Le magazine des idées
L’affaire Matzneff

« Pourquoi éditer Matzneff ? Mais parce que je suis un éditeur! »

L’« affaire Matzneff » ou les « affaires Matzneff » n’en finissent pas de défrayer la chronique depuis la parution, en décembre 2019, du Consentement de Vanessa Springora. Elles ont fini par occulter le reste de l’œuvre, ce dont il est question dans le livre que la Nouvelle Librairie et les éditions Krisis sortent le 8 novembre : Derniers écrits avant le massacre, qui reprennent les chroniques qu’il a données au « Point », loin, très loin des affaires de pédophilie. La parole à François Bousquet, son éditeur.

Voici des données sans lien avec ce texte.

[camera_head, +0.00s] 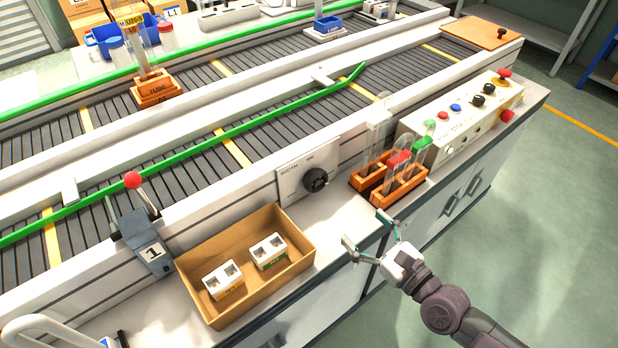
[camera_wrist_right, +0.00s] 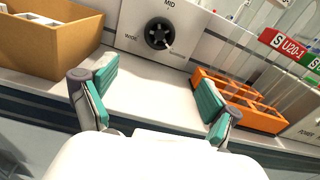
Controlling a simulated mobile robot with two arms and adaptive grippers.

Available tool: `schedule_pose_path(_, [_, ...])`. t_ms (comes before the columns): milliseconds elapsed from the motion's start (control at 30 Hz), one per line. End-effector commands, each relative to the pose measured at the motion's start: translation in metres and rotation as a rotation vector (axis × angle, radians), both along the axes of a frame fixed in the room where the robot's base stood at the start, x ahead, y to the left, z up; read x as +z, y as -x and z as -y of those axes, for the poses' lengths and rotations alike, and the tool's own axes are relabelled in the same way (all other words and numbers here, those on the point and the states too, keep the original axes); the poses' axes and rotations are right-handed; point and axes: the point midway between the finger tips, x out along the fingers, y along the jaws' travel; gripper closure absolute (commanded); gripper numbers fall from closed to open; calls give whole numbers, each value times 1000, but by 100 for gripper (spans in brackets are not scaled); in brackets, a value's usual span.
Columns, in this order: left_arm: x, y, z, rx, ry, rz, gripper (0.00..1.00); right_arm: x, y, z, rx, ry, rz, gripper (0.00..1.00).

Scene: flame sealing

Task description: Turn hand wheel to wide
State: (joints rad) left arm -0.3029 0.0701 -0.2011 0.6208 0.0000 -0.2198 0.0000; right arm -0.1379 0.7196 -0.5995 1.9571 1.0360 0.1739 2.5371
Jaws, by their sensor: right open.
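The black hand wheel (camera_head: 315,180) sits on a pale upright panel (camera_head: 293,181) at the front of the conveyor. In the right wrist view the wheel (camera_wrist_right: 159,33) is at the top centre, with "MID" printed above it and "WIDE" to its left. My left gripper is not in view.
An open cardboard box (camera_head: 197,290) with two white blocks stands left of the wheel. Orange racks (camera_head: 400,187) with capped tubes stand to its right, near the right finger. A button console (camera_head: 460,118) is beyond. The white counter before the wheel is clear.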

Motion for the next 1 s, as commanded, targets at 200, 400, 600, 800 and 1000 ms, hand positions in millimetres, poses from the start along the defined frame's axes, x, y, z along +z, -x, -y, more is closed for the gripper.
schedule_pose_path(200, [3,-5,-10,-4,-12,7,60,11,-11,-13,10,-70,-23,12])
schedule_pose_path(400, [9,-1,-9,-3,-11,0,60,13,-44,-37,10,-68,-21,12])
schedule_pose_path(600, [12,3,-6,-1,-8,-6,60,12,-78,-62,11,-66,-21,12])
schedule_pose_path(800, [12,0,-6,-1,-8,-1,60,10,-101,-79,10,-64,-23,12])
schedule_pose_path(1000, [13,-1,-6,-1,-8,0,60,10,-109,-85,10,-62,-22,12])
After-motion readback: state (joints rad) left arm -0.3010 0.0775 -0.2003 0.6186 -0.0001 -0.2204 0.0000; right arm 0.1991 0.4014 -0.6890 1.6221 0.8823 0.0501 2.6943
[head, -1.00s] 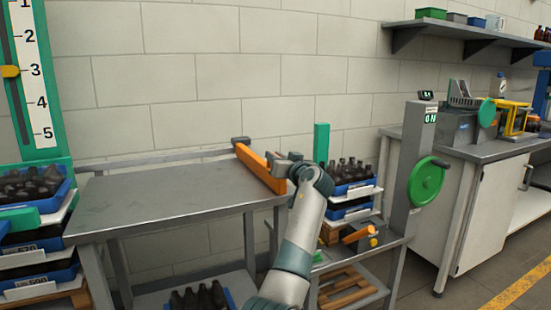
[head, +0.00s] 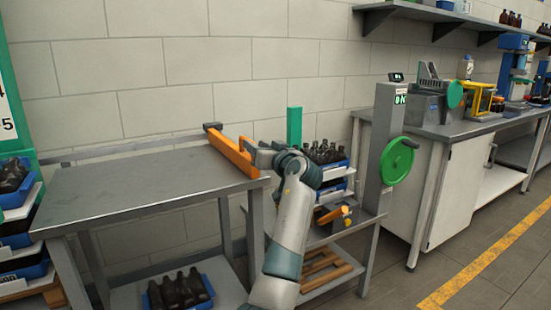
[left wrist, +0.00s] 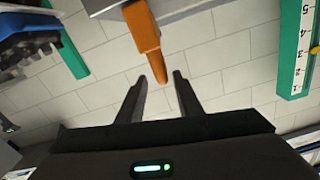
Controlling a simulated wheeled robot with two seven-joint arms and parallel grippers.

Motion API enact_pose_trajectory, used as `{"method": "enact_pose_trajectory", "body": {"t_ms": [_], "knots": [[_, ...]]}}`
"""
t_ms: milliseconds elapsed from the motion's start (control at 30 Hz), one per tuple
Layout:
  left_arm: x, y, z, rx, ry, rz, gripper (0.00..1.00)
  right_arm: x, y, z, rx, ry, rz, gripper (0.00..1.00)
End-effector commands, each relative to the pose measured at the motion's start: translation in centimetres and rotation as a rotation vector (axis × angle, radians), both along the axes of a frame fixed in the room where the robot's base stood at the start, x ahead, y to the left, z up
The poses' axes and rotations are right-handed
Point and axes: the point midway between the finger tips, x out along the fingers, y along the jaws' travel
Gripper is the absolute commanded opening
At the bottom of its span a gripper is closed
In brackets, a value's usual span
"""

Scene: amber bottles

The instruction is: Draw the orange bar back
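The orange bar (head: 232,151) lies along the right edge of the grey metal table, with a dark grey block at its far end. My left gripper (head: 262,155) is at the near end of the bar, on its right side in the head view. In the left wrist view the fingers of my left gripper (left wrist: 160,77) are apart. The tip of the orange bar (left wrist: 146,40) shows at the gap between the fingertips; I cannot tell whether they touch it. My right gripper is not in view.
The grey table top (head: 130,185) is bare. A green post (head: 294,127) and a blue crate of dark bottles (head: 325,160) stand right of the bar. A grey column with a green handwheel (head: 398,160) stands farther right. Dark bottles (head: 180,290) sit on the lower shelf.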

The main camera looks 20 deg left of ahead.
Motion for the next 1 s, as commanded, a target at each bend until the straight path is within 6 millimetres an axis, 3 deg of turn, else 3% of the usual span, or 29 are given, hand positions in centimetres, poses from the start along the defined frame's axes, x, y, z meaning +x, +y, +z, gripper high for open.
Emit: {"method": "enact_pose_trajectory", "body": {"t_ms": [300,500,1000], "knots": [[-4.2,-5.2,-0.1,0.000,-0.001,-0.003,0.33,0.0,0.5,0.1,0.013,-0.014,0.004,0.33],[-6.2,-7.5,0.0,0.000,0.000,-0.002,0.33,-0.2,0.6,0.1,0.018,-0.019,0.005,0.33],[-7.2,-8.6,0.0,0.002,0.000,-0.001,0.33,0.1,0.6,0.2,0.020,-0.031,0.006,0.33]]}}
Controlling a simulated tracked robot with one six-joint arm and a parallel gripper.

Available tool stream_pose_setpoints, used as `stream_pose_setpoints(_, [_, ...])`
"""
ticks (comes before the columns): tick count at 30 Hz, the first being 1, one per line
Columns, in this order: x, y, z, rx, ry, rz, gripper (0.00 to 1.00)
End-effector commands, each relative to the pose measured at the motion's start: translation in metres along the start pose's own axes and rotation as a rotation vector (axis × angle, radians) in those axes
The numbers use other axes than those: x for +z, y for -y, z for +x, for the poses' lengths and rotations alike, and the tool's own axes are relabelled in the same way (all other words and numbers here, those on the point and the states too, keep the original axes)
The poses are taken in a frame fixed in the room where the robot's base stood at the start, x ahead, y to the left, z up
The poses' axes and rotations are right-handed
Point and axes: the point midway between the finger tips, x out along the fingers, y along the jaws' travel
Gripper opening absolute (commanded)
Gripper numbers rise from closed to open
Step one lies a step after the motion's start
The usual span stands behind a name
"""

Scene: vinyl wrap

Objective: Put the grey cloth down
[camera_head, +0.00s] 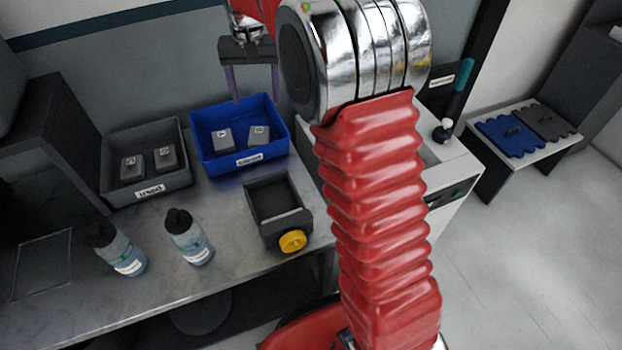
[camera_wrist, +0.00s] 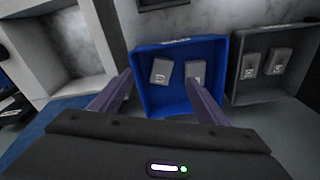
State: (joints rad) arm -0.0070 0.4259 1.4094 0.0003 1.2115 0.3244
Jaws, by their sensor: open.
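A dark grey piece with a wavy edge and a small raised grip, apparently the grey cloth (camera_head: 545,121), lies flat on a low stand at the right of the head view. A similar blue piece (camera_head: 508,137) lies beside it. My gripper (camera_head: 256,99) is open and empty, pointing down above the blue bin (camera_head: 225,172), far to the left of the stand. In the wrist view, the fingers of my gripper (camera_wrist: 159,78) are spread over the blue bin (camera_wrist: 150,105), with no cloth between them. The right finger partly covers a grey block in the bin.
The blue bin holds two labelled grey blocks; the grey bin (camera_head: 150,196) beside it holds two more. Two bottles (camera_head: 120,250) (camera_head: 188,238) and a black box with a yellow knob (camera_head: 292,241) stand on the bench. A teal-handled tool (camera_head: 460,85) stands by the white cabinet.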

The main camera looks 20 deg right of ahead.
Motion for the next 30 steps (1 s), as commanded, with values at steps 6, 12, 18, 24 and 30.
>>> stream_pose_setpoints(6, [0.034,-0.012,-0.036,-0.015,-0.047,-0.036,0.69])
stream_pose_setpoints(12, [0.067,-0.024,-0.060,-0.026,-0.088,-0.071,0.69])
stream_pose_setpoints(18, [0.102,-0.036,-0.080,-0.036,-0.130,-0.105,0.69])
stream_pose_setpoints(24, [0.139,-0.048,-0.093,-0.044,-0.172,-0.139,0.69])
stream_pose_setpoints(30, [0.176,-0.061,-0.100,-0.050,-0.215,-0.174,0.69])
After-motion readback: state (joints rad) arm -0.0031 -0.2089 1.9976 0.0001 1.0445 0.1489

ÉLÉMENTS : Vous vous apprêtez à publier un livre de Gabriel Matzneff, ses Derniers écrits avant le massacre. Comprenez-vous l’émoi que suscite une telle publication, notamment sur les réseaux sociaux ? Pourquoi l’éditer ?

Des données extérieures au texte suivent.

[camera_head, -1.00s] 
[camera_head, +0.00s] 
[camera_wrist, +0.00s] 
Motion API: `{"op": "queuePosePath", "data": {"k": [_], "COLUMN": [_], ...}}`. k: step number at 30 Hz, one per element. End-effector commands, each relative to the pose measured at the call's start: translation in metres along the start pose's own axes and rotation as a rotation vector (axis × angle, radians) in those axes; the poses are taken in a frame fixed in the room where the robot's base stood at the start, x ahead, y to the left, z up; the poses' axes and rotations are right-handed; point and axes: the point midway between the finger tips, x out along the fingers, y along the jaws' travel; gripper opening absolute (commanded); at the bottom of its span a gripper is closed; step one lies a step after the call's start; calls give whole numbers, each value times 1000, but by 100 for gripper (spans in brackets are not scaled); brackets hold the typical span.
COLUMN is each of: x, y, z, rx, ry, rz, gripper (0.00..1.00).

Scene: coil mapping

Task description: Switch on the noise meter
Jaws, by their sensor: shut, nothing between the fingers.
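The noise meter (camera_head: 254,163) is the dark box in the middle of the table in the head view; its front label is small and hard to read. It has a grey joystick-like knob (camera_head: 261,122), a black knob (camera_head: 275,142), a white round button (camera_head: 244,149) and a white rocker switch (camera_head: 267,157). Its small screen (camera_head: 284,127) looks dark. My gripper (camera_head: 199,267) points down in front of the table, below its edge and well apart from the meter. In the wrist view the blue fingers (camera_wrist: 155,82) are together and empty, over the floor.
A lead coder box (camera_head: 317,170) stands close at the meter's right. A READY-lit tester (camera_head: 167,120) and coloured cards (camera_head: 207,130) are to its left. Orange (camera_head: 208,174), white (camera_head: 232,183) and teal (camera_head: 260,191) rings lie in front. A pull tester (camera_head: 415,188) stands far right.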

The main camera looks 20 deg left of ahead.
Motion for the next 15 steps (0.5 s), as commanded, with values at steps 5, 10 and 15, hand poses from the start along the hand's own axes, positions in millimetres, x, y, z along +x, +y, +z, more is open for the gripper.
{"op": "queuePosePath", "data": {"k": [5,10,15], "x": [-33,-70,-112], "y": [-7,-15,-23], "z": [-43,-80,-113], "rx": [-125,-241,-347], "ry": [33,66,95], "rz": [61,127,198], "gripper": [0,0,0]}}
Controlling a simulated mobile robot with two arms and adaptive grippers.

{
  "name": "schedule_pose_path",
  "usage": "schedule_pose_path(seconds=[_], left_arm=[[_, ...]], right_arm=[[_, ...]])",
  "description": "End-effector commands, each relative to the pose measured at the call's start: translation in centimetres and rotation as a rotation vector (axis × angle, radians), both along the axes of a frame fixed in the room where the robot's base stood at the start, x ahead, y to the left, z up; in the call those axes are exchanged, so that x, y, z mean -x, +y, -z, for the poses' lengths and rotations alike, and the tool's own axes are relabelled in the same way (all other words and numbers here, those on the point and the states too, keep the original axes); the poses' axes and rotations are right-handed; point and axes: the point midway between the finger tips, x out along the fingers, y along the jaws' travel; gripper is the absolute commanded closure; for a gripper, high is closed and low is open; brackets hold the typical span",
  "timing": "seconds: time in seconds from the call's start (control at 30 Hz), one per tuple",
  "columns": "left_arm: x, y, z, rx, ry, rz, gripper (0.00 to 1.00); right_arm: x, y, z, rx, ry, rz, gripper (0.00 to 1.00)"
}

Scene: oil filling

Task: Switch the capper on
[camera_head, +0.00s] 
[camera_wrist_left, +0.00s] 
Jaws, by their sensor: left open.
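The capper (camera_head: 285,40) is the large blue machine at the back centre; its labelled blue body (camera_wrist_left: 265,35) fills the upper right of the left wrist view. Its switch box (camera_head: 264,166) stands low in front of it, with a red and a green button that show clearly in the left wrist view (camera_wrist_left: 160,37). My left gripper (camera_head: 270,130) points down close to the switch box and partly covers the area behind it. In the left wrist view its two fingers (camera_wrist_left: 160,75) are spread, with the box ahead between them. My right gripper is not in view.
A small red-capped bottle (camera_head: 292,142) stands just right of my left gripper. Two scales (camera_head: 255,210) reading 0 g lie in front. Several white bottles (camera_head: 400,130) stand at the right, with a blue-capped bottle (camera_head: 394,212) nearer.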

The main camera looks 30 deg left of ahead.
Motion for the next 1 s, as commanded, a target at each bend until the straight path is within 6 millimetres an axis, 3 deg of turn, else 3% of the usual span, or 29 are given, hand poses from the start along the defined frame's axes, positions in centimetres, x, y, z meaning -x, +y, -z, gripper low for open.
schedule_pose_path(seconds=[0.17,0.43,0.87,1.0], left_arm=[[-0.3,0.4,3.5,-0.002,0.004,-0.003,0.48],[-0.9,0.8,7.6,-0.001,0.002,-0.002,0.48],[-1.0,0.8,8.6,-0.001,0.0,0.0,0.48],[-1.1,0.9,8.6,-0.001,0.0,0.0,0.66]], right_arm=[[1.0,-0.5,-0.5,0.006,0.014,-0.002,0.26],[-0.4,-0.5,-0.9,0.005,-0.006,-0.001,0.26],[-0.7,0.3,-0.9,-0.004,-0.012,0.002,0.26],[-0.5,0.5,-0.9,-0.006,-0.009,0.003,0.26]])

FRANÇOIS BOUSQUET. Parce que Gabriel Matzneff est un homme seul, abandonné de tous, ou quasiment, qu’il a 86 ans passés, parce qu’on le traîne dans la boue depuis trois ans. Parce qu’il n’a jamais appartenu à aucune « familia grande », n’en déplaise aux gens qui l’attaquent, sinon à celle de la littérature française, socle de notre identité. C’est la seule juridiction que nous reconnaissons et devant laquelle nous nous inclinons. Autrement dit : le tribunal du temps, pas celui des réseaux sociaux. La mission de la Nouvelle Librairie – et de tout éditeur digne de ce nom – est de défendre nos grands auteurs, qui, pour certains, sont déjà des classiques, surtout quand la censure, rampante ou pas, les prive de tribune – je pense à Renaud Camus, à Richard Millet, à d’autres encore, qui ne trouvent plus d’éditeur sur la place de Paris. Ce qui nous renseigne sur les niveaux de censure qui règnent chez les grands éditeurs parisiens.

Par tempérament, par choix éthique et esthétique, je ne veux pas être du côté de la meute. J’ai fait mienne très tôt, sans d’abord la connaître, la devise des Clermont-Tonnerre : « Etiam si omnes, ego non », « Si tous, pas moi ! », qui fait écho à la parole de l’apôtre Pierre au jardin des Oliviers. L’honneur des hommes. C’est la raison principale pour laquelle nous éditons ce livre de Matzneff : j’en fais même à titre personnel une question d’honneur, de point d’honneur. Je pense même que c’est l’honneur de l’édition, depuis que l’édition existe, d’adopter ce genre d’attitude. Éditer, c’est prendre le risque de rendre public. C’est le sens dérivé du mot « édit », celui de proclamation publique, qui est parole politique. Hier, c’était le héraut du roi ou de l’administration qui portait cette parole. Avec la naissance de l’imprimerie, ce rôle a été dévolu à l’éditeur. Le héraut dépendait du pouvoir, l’éditeur s’en démarque. Alors, quel est l’enjeu pour nous ? C’est celui de la liberté d’expression. Cette lutte est constitutive du génie européen depuis les Grecs. L’invention de l’imprimerie l’a remise sur la place publique. Et à quel prix ? Étienne Dolet, l’éditeur-imprimeur de Rabelais, est supplicié et brûlé, en 1546, place Maubert, significativement la place du bûcher des imprimeurs. C’est vous dire si les choses sont anciennes, mais n’allez pas croire que ces pratiques sont circonscrites au passé. Robert Denoël, l’éditeur de Céline, a été tué. Christian Bourgois, l’éditeur de Rushdie, a été menacé de mort – et Rushdie lui-même a fini par être rattrapé par un fou furieux qui l’a entrelardé de coups de couteau ; et aujourd’hui Gabriel Matzneff jeté en pâture.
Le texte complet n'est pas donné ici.